Given problem: Filter these entries, keeping only lines that hold the word "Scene".

[Rows from a dataset]
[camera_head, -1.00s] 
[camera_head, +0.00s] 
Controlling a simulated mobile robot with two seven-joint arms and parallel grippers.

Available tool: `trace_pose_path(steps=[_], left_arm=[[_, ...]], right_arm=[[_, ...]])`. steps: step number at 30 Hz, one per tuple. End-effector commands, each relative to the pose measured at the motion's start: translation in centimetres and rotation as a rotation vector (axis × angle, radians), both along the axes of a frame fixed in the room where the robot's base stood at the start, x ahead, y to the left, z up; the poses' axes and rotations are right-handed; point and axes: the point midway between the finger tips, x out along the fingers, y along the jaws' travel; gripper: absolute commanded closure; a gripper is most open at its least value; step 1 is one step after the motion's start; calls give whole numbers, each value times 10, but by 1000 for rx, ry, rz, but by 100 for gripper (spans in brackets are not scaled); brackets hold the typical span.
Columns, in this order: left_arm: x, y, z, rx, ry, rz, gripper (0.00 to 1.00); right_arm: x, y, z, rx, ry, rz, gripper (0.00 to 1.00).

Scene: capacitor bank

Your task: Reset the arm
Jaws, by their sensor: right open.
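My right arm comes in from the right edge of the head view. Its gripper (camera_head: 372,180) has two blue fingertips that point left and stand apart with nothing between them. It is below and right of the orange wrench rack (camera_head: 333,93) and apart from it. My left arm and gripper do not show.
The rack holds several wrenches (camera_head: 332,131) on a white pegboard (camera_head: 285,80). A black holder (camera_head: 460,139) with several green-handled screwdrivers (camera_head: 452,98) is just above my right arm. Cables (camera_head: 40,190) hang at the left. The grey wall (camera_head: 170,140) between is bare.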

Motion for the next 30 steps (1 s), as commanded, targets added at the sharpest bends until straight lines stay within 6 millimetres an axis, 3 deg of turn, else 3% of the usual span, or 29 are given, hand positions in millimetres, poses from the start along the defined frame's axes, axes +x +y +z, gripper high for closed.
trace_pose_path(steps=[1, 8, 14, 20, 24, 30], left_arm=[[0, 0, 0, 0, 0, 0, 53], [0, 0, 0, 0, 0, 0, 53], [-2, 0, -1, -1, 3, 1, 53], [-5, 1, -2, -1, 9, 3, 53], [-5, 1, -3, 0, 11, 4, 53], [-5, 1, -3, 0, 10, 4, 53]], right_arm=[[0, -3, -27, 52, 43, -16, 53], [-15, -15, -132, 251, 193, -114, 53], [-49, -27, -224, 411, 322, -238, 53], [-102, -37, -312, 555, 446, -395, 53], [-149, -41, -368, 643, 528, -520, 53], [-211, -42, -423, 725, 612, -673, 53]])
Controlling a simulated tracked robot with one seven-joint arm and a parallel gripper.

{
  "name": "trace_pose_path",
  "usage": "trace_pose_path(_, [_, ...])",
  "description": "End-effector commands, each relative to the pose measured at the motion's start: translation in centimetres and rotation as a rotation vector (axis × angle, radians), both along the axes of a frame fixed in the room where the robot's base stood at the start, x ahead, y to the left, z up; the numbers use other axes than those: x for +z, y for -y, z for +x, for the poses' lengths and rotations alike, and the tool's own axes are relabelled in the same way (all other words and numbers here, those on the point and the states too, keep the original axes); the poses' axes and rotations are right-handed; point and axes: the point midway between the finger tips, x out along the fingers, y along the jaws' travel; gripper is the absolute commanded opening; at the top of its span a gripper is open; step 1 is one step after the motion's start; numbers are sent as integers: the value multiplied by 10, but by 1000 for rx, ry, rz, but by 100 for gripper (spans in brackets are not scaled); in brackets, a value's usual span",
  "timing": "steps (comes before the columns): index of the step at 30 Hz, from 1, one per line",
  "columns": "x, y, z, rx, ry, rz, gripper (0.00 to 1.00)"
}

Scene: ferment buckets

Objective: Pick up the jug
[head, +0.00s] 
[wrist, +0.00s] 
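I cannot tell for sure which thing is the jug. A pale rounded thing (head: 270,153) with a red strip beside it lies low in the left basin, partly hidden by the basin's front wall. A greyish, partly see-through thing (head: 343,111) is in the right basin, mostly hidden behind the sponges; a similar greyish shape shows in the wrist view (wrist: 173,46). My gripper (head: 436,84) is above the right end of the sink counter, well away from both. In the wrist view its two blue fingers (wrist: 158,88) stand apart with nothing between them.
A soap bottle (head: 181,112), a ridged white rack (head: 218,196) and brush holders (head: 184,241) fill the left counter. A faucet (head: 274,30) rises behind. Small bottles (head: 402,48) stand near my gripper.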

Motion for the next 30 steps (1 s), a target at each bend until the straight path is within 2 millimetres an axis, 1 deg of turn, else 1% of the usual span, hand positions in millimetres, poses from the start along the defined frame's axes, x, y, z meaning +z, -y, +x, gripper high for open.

Exercise solution:
Scene: capacitor bank
Scene: ferment buckets

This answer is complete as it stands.